Les Rats Boches - Jeudi 27 avril 1916. (*)
Au
cours de cette guerre, si féconde en surprises et si fertile en prodiges, les
esprits les plus dépourvus de superstition et les moins imprégnés de
religiosité, découvrent volontiers de nombreux éléments de mysticisme. Il
appartiendra aux futurs historiens d’en rechercher et d’en fournir l’exégèse.
Ce qui, sans conteste, nous apparaît, c’est que, quel que soit l’entêtement des
foules, la croyance profonde et tenace dans la victoire finale s’est
cristallisée dans un dogmatisme sacré et inattaquable. L’optimisme aujourd’hui
est une religion de France dont on compterait les très rares dissidents. Une
même ferveur de foi nous unit dans l’espoir et la certitude même du triomphe.
Le doute insidieux et perfide ne frôle plus passagèrement nos âmes.
Cette
confiance, instinctive ou rationnelle, s’est généralisée du front à
l’arrière. Chacun possède en soi un sûr appui moral dont il apprécie la force
sans en rechercher toujours l’origine. Chaque heure affermit d’avantage la
croyance et la fait plus intolérable aux propos pessimistes ou aux
ratiocinations du pyrrhonisme. Sur la base des certitudes qui nous semblent
définitivement acquises, nous osons, sans plus tarder, envisager les horizons
lointains où les luttes économiques, qui succéderont aux longues et sanglantes
mêlées des champs de carnage, se livreront, non moins opiniâtres et infiniment
plus durables, puisqu’alors permanentes.
Nous
nous efforçons de réveiller chez nous l’esprit d’entreprise, d’organiser les
conditions du travail de demain qui sera la plus souveraine nécessité
nationale. Nous nous rendons compte de la médiocrité et de la routine de nos
procédés commerciaux et de l’insuffisance de nos fabrications industrielles. Il
nous faut relever partout notre exportation pitoyablement déchue, créer, de
toutes pièces, des organismes nouveaux de productions chimiques ou autres et
nous ouvrir carrière, par exemple, dans la teinture du textile où les Allemands
sont des fournisseurs exclusifs et omnipotents. Nous devons ardemment prendre à
cœur d’innover, de répandre à
l’étranger nos voyageurs et nos marques françaises sur tous les marchés
lointains. Pour arriver à nos fins, il est surtout urgent de réformer les
conceptions étroites, égoïstes et routinières de nos grandes maisons de crédit
financier, qui se sont jusqu’ici davantage préoccupées de leur intérêt si
particulier et borné en s’ingéniant sans cesse aux placements d’emprunts
étrangers, plutôt que de l’intérêt général du pays, qui nécessite la plus large
mobilisation possible des capitaux vers les champs de bataille industriels.

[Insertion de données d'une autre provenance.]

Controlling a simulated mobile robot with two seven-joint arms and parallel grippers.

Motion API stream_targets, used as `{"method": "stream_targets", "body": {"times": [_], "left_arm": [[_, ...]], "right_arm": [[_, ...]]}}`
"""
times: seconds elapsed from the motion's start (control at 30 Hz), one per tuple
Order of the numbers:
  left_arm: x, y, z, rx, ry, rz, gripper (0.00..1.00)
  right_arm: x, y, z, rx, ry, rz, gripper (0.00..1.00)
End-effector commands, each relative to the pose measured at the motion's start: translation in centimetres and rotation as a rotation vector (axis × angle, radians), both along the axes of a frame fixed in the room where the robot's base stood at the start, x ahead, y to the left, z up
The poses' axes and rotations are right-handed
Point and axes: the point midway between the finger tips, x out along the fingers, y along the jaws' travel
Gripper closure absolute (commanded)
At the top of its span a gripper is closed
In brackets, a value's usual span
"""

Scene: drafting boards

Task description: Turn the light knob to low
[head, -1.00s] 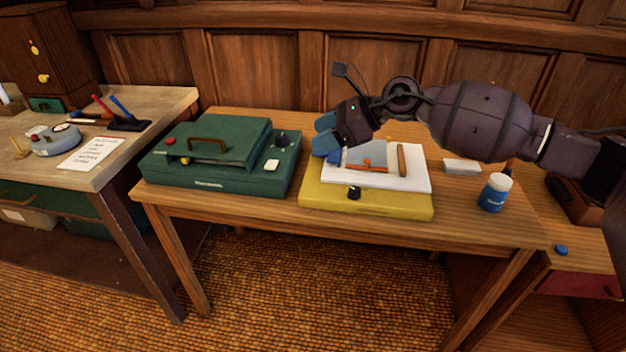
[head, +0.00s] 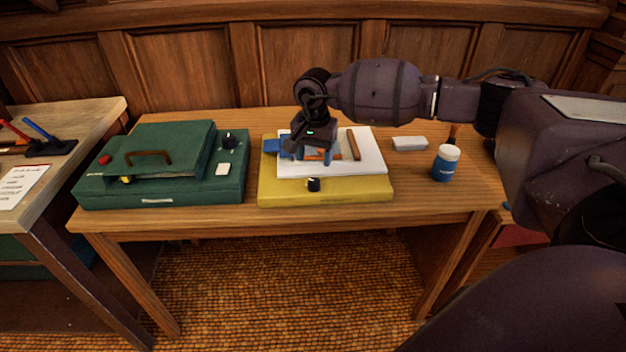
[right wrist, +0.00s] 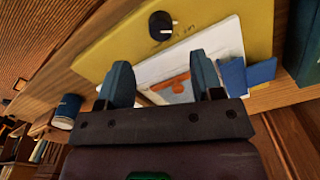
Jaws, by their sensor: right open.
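The yellow box (head: 350,193) lies on the wooden table with a black knob (head: 313,184) on its front part. In the right wrist view the knob (right wrist: 162,25) shows a white pointer mark and faint lettering beside it, too small to read. My right gripper (head: 313,156) points down over the white sheet on the box, behind the knob. In the right wrist view its two blue fingers (right wrist: 160,62) are apart with nothing gripped, and the knob lies beyond their tips, not touched. My left gripper is out of view.
An orange tool (head: 317,157) and a brown stick (head: 354,145) lie on the sheet. A green case (head: 160,190) with its own dark knob (head: 229,137) stands left. A white block (head: 409,143) and a blue jar (head: 445,163) stand right. The space before the yellow box is clear.

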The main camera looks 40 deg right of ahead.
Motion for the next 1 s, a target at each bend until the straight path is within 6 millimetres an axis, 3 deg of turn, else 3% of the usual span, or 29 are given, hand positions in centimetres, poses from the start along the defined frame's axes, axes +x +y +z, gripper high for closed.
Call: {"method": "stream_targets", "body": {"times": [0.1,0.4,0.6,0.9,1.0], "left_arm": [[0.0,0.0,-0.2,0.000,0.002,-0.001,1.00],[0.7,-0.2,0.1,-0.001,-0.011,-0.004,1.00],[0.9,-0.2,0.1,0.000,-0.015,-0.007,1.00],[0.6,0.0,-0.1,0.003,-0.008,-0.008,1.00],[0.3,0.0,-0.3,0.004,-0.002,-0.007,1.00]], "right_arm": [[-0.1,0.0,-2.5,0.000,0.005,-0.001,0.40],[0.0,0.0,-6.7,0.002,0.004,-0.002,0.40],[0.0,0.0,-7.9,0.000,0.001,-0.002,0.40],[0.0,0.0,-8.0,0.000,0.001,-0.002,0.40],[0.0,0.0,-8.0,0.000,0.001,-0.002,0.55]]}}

L’argent français doit, sous peine d’irrémédiable déchéance de notre vitalité
commerciale, prendre coutume de combattre sans trêve au profit des prêteurs et
de la communauté.
Les
Alliés se proposent en une prochaine Conférence Économique de chercher à s’opposer, dans la mesure de leurs moyens, à
l’extension démesurée du commerce d’exportation germanique aussitôt la paix
signée. Il ne saurait s’agir de détruire la force de production de l’Allemagne,
car on ne détruit pas le travail d’une nation volontairement entraînée au
labeur et supérieurement organisée pour l’écoulement du produit de ses usines,
mais il est possible de dresser des digues aux inondations et de barricader par
des obstacles protecteurs les voies d’envahissement.
Un
éminent journaliste anglais, le colonel Repington, qui a pour principes de ne
s’attacher qu’à l’éloquence des faits et de ne raisonner que d’après les
résultats de leur réalisation, estime que tous nos bavardages anglo-français
sur le maintien de la balance entre les affaires et la victoire, tous ces rêves
de pression économique sur les Empires du centre, tous ces contes de fée sur ce que nous ferons pour paralyser
l’ennemi, au lendemain de la guerre, ne sont, à son avis, que de fantaisistes
« rayons de lune ».
C’est
bien là une opinion de militaire qui se refuse à admettre que la foi puisse
créer la certitude et qui déclarerait
aisément que ces sortes de certitudes se paient souvent fort cher, au prix de
la perte d’une illusion. Les positivistes absolus ont cependant quelquefois
tort contre les doctrinaires illusionnés et les sub-conscients. L’histoire est
faite de témoignages probants de la vertu de ces hypothèques morales prises
avec assurance sur le triomphe des armes par tels ou tels peuples décidés à n’accepter que le succès.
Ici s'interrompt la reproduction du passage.